Now we have kids watching slashers, rapists and cannibals because Mommy can’t be bothered with finding a baby-sitter, or Daddy is so clueless he doesn’t see the difference between Disney and disemboweling.

After the movie, I waited outside the theater. I wanted to take a look at the happy trio as they emerged from this uplifting bloodbath. I wanted to glare at them, in fact. The little girl was being carried by the father. She was frozen. Her face was pale, her eyes wide. She looked like she was in shock.

Children are not just bodies that hurt when they’re hit by the likes of Madelyne Toogood. They are souls, spirits in formation, for whom exposure to vile images does enormous damage.

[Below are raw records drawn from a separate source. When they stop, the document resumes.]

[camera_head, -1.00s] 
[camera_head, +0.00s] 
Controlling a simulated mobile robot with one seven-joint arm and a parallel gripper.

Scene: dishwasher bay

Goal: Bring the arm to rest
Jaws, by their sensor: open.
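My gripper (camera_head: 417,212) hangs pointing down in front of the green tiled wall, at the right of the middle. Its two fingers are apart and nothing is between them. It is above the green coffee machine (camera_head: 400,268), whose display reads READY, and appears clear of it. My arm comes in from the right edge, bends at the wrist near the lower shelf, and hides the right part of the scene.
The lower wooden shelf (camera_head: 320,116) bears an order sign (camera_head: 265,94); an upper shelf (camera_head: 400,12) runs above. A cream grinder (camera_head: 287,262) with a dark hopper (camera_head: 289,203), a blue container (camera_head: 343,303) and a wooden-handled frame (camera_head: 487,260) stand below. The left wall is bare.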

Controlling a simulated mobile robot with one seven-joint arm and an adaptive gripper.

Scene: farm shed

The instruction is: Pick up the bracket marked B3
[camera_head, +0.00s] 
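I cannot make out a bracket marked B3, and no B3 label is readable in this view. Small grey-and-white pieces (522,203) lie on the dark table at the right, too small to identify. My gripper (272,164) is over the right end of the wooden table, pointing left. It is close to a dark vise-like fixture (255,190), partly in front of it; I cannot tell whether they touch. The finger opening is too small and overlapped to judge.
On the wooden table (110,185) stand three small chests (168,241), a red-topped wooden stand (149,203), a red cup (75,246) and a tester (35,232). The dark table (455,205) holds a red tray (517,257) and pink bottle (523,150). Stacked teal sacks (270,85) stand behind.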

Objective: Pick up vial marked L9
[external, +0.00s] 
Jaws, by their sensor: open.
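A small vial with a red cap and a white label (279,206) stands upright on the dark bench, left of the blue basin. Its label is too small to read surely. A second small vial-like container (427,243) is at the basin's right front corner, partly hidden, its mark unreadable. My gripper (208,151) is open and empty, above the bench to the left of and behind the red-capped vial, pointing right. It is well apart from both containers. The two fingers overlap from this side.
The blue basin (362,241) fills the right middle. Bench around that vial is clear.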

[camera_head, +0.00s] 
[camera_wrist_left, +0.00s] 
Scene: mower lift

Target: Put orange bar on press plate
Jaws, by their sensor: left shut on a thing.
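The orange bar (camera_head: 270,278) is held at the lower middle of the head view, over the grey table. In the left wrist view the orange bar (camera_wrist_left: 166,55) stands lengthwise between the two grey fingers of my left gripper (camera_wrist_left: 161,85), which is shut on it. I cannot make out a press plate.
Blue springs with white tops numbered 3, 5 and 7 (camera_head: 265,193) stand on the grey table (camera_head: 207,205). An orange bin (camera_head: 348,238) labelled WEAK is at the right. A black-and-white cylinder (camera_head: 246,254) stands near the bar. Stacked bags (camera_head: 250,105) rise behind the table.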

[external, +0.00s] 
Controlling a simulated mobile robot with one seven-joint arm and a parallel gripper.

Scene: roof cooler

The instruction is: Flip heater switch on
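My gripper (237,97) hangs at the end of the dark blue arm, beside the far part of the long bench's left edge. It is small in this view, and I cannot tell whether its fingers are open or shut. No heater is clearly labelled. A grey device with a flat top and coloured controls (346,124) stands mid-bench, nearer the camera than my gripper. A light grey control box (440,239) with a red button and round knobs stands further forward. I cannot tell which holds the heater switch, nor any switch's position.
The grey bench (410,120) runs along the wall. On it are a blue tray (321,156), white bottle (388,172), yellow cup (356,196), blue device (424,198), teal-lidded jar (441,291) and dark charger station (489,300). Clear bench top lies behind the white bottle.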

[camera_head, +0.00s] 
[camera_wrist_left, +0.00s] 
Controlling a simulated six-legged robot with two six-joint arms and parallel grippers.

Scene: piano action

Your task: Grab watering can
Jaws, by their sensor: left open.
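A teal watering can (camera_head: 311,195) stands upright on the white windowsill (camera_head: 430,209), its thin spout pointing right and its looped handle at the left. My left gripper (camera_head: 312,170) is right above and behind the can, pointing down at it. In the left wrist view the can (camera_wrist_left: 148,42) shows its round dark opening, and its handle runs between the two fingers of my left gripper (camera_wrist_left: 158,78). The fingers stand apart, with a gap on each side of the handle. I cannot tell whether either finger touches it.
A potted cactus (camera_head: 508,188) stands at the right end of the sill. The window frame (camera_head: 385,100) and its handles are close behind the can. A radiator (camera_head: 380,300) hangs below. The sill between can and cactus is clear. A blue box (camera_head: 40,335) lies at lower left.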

We used to believe in a long term of innocence for our kids, in protecting them from input only adults are wired to handle.

A 15-year study by Joanne Cantor, a professor at the University of Wisconsin, a recognized expert on children and the mass media and author of the book “Mommy, I’m Scared,” concluded that disturbing images on television can lead to severe fright reactions that last for years, or a “deadening of emotional responsiveness ... toward violence.” Movies are, of course, much more intense than TV.

We think children should be protected from secondhand smoke but don’t give a rip (you’ll pardon the expression) if they’re exposed to ritual murder and grotesque violence.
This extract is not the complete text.